-- PROBLEM TO WORK ON --
In the listing below, pick out lines with "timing".

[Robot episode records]
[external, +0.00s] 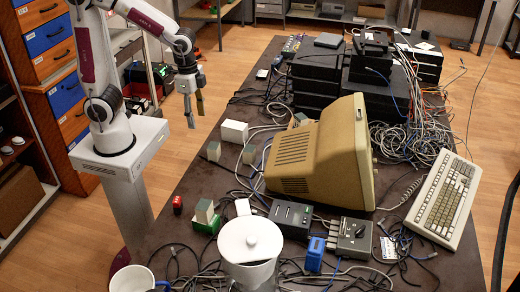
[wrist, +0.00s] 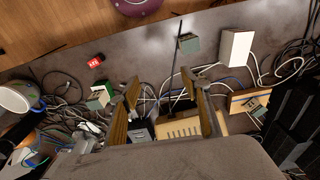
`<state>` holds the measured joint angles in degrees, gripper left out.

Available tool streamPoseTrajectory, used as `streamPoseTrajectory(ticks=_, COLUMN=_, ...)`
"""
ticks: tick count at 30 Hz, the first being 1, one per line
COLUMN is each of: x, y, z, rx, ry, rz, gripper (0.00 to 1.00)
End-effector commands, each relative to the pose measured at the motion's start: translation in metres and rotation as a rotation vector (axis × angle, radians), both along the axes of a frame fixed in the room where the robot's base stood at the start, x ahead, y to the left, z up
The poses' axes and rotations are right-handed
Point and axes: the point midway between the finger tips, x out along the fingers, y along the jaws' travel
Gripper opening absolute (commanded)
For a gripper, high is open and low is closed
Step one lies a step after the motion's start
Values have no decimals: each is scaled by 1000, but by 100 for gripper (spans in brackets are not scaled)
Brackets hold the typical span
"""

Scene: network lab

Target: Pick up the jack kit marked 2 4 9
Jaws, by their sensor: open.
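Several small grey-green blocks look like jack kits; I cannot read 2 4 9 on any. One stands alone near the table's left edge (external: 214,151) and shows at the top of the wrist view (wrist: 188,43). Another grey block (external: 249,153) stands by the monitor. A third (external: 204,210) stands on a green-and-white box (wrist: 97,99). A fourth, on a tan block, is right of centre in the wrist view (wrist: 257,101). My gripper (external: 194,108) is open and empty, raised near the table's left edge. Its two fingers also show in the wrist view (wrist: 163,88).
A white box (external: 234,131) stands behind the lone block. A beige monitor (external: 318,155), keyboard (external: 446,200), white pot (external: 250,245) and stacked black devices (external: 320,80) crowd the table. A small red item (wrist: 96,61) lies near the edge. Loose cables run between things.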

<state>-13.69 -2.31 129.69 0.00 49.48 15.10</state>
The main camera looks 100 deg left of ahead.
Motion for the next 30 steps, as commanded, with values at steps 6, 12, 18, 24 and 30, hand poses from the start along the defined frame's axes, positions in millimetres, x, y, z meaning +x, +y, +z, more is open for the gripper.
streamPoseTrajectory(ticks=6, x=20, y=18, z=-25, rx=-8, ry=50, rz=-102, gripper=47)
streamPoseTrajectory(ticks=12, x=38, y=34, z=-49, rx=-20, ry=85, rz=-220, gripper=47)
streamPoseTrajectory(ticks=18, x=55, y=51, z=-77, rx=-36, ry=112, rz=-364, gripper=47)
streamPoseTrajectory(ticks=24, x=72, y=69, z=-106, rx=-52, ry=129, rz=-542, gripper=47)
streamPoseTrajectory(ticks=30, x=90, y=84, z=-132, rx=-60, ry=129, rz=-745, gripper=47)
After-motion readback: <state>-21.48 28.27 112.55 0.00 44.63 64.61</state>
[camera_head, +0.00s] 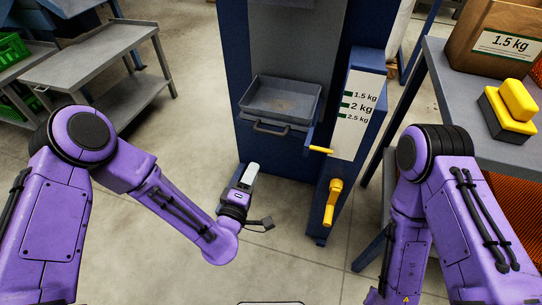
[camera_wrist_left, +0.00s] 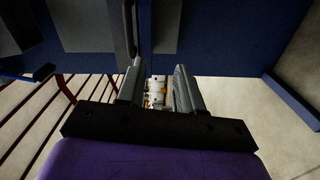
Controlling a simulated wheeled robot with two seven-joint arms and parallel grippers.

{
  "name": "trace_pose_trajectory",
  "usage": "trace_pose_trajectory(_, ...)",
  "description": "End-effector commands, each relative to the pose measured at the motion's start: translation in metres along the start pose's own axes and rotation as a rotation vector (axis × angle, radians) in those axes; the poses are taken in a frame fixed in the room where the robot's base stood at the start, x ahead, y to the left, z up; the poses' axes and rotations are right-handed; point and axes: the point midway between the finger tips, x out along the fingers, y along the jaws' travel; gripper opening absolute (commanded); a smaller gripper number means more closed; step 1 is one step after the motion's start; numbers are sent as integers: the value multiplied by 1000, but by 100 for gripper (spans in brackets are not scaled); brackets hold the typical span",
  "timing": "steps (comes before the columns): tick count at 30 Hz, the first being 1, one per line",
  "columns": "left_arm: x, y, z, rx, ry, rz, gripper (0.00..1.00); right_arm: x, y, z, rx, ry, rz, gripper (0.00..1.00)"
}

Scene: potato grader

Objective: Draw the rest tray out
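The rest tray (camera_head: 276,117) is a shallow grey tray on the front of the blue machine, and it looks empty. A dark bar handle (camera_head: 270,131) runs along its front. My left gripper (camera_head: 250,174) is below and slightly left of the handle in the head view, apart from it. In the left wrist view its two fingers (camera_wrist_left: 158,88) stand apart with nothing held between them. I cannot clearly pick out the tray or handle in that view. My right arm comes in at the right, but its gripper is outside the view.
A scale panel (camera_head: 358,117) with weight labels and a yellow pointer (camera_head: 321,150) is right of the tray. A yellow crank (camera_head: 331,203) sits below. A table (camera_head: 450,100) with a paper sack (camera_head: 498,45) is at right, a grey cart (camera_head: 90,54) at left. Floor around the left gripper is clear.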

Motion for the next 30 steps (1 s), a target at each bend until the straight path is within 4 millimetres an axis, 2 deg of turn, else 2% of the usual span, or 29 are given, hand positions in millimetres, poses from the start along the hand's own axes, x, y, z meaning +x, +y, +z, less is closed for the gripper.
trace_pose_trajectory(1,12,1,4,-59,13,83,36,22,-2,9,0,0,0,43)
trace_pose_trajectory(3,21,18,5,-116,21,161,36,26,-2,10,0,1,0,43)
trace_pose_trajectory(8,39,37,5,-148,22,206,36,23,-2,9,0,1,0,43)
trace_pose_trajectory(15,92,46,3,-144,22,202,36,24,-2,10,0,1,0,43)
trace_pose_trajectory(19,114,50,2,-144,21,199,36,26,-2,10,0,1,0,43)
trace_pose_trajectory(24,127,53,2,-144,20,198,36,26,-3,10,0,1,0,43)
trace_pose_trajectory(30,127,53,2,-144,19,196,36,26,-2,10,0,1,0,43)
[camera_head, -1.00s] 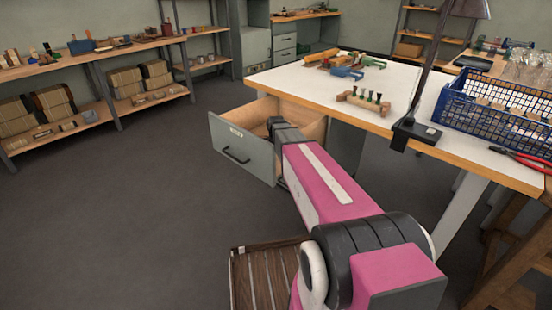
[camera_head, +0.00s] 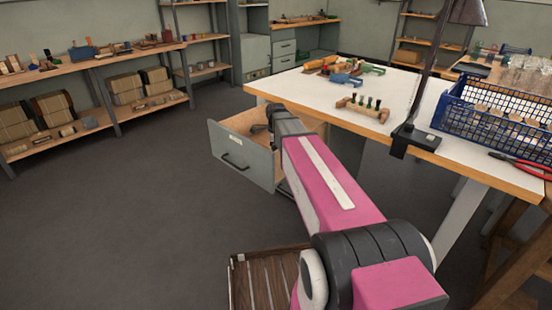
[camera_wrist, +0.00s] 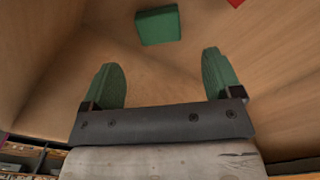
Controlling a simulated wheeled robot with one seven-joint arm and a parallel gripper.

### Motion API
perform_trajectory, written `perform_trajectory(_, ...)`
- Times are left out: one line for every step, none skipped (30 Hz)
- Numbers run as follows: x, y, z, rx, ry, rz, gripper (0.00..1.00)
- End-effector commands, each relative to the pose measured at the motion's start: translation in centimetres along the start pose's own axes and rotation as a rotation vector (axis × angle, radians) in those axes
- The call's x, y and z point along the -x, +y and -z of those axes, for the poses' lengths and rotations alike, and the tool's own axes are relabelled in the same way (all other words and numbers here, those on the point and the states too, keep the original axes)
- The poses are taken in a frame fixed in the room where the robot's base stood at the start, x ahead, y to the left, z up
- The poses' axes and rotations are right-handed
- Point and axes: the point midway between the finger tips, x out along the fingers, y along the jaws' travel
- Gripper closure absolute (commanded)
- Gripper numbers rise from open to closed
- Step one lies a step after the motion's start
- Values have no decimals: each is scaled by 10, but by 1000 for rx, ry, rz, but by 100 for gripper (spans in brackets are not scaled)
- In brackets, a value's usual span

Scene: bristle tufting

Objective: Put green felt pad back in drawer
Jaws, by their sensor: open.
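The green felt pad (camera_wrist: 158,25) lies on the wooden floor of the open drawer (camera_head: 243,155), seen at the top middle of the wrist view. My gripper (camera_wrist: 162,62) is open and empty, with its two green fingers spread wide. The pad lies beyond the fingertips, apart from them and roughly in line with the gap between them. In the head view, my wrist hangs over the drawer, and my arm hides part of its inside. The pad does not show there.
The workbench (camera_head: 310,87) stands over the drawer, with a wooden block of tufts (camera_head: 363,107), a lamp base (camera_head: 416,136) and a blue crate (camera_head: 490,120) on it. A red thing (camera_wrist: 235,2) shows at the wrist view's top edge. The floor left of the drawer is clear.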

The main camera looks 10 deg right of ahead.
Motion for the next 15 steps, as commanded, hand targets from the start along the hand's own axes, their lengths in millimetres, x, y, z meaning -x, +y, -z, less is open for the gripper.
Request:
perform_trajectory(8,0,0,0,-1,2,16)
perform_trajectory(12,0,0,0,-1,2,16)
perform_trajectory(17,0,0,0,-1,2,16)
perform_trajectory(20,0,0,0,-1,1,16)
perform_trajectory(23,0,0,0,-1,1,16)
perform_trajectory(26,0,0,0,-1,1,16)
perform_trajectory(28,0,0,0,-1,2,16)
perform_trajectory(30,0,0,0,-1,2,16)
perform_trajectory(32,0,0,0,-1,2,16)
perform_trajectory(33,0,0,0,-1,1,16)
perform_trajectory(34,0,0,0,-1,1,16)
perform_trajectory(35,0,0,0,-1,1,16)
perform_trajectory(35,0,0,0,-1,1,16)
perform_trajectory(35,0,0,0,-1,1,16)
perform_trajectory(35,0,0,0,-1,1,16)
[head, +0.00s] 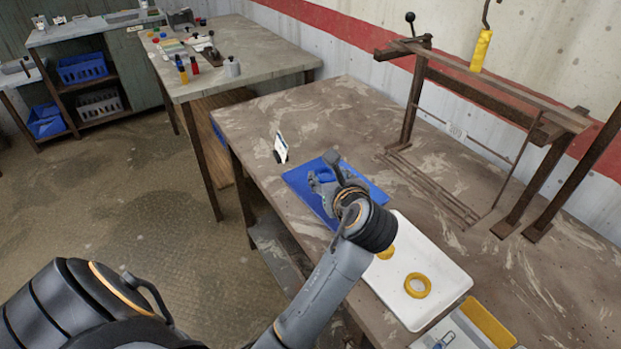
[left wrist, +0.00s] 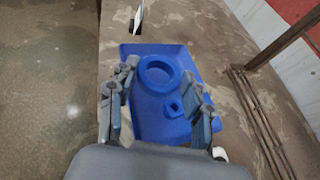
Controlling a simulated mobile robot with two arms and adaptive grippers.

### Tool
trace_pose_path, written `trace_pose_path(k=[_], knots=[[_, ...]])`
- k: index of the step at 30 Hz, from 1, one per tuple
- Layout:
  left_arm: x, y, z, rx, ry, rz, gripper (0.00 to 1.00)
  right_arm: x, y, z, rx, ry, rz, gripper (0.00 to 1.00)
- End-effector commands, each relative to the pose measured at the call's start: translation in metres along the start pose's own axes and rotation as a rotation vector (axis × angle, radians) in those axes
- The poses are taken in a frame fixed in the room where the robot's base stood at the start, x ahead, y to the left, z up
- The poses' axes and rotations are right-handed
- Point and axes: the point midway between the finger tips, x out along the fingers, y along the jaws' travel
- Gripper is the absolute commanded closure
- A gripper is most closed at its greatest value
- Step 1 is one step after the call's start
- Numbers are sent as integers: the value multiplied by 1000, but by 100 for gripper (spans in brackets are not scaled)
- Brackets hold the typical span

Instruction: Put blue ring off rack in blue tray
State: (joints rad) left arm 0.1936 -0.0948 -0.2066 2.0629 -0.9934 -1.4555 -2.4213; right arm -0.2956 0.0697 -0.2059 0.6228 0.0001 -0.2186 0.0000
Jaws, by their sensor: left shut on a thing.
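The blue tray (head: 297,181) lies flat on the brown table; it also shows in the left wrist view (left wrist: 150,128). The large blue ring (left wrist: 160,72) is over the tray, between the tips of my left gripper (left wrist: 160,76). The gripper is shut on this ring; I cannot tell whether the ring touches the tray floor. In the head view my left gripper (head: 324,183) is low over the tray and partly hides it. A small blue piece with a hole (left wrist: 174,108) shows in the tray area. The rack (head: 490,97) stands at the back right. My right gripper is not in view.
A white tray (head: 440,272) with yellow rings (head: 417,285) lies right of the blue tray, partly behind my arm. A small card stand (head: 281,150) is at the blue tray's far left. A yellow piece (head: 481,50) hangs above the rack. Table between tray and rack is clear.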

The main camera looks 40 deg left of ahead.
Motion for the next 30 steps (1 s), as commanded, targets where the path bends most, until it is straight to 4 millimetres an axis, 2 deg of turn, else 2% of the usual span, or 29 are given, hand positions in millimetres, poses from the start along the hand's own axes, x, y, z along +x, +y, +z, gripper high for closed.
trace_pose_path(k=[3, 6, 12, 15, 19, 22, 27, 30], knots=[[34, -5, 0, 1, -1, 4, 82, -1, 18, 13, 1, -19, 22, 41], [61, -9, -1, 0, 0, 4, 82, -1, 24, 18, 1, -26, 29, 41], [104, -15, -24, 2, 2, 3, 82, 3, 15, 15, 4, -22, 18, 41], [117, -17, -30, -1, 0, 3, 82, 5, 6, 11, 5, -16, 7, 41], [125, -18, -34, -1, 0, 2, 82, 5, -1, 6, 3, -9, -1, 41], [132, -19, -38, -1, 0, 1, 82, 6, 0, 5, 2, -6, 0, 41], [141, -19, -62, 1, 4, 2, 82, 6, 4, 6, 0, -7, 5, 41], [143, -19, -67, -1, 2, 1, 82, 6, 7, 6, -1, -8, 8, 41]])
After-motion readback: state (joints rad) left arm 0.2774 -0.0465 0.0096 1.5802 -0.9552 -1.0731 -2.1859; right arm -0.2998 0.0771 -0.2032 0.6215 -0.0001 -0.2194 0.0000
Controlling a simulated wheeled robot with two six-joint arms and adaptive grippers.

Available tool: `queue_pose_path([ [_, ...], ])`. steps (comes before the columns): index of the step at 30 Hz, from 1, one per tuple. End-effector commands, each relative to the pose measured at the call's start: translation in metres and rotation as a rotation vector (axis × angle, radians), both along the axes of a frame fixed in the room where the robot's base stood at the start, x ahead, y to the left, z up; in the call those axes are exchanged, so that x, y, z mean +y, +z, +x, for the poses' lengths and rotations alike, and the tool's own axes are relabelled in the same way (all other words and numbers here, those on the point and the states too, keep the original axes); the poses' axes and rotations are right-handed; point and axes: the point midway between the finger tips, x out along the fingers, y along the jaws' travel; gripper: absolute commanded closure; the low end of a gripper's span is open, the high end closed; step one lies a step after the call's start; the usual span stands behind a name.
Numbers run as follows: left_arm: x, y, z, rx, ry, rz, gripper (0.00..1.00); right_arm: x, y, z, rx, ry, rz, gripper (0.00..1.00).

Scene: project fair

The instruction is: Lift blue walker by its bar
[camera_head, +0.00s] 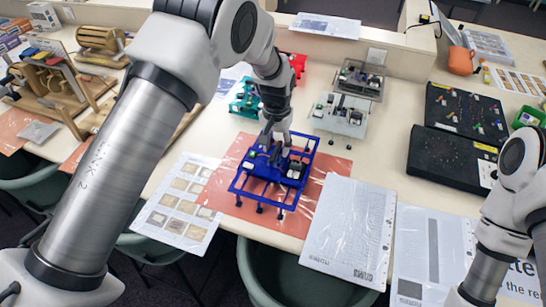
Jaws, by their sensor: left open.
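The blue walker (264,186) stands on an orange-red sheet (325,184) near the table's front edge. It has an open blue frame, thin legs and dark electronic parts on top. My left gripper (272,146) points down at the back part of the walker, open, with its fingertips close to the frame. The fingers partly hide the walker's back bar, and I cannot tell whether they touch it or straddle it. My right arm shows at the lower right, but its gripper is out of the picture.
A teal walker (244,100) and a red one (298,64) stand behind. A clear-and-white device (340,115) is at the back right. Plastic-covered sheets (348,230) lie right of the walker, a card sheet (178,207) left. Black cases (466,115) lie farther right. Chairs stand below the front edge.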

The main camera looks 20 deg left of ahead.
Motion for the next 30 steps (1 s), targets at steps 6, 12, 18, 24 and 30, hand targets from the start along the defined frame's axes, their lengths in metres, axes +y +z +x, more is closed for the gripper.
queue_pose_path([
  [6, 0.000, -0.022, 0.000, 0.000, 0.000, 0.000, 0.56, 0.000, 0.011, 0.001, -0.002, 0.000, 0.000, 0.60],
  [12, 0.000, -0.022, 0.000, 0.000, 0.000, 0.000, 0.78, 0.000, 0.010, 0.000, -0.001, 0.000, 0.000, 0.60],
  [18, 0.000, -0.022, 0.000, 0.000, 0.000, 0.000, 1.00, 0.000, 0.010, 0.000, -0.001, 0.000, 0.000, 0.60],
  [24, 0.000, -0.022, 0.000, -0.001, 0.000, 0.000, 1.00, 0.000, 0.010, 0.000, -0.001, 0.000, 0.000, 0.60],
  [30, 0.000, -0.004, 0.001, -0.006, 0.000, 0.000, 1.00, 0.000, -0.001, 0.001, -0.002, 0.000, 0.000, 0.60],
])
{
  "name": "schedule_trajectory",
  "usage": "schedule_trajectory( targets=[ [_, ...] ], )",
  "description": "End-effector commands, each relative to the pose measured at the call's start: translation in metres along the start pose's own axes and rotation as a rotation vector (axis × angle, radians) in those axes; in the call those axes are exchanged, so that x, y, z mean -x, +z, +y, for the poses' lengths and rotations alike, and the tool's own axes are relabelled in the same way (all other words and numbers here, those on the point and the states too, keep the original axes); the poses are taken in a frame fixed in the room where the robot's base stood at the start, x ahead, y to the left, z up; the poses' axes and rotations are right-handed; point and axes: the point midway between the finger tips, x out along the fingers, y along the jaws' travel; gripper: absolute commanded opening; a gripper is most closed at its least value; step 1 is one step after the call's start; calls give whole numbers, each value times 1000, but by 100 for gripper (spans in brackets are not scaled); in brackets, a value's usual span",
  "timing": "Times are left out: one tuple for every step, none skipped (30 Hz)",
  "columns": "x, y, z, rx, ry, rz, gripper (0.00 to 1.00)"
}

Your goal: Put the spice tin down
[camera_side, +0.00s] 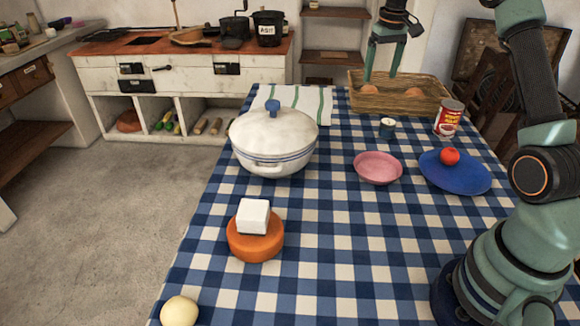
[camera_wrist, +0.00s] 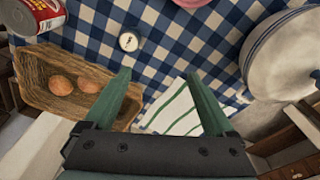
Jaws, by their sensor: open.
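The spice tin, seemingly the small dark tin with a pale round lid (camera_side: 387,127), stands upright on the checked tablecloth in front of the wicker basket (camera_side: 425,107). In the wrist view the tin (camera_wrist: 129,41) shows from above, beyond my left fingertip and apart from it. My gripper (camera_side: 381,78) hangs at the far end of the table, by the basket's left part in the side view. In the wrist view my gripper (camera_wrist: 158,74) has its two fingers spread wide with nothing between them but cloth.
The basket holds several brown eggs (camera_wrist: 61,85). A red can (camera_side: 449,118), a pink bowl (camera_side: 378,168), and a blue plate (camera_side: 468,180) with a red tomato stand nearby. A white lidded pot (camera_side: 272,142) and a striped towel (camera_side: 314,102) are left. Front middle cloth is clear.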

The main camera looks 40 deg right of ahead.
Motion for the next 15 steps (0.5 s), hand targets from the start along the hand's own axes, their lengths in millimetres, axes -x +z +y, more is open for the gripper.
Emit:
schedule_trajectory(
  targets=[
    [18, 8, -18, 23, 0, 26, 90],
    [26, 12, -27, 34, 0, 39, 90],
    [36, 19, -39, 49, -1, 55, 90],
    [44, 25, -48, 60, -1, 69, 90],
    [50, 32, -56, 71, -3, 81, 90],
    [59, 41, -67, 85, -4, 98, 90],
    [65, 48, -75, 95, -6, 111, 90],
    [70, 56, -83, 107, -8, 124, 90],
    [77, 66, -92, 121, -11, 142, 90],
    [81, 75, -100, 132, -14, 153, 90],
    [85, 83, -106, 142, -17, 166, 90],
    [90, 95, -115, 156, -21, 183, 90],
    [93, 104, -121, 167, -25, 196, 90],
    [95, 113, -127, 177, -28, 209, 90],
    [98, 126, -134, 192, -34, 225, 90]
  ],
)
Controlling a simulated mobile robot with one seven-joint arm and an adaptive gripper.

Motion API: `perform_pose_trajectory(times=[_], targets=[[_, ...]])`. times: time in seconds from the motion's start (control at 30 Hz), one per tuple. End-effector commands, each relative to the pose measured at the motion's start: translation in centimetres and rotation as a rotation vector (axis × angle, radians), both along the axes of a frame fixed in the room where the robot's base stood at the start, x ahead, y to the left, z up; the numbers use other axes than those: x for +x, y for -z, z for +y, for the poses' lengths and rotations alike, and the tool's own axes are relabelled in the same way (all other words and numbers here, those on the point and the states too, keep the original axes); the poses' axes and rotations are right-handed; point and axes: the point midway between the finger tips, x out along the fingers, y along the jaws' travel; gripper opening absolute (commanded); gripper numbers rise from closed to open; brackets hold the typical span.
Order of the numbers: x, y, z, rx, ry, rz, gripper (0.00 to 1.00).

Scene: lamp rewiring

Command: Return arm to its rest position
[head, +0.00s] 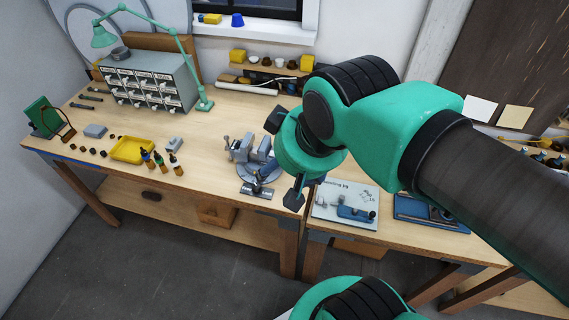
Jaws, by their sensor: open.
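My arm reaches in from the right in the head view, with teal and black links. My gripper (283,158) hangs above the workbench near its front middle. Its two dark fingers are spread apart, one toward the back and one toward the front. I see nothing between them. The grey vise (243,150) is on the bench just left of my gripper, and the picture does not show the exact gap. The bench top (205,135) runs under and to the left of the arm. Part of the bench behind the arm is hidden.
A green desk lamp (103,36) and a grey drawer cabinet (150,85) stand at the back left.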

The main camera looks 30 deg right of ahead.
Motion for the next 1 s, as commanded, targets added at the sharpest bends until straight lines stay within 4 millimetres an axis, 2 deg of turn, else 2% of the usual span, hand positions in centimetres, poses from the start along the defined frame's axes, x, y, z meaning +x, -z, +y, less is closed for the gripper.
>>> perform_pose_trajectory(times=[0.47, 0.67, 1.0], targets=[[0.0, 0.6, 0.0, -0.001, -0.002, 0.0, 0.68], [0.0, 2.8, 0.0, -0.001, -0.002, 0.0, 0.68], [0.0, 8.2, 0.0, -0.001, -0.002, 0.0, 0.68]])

-- THE RESULT --
  "timing": "steps (comes before the columns): tick count at 30 Hz, the first being 1, one per line",
  "timing": "Times are left out: one tuple for every step, none skipped (30 Hz)",

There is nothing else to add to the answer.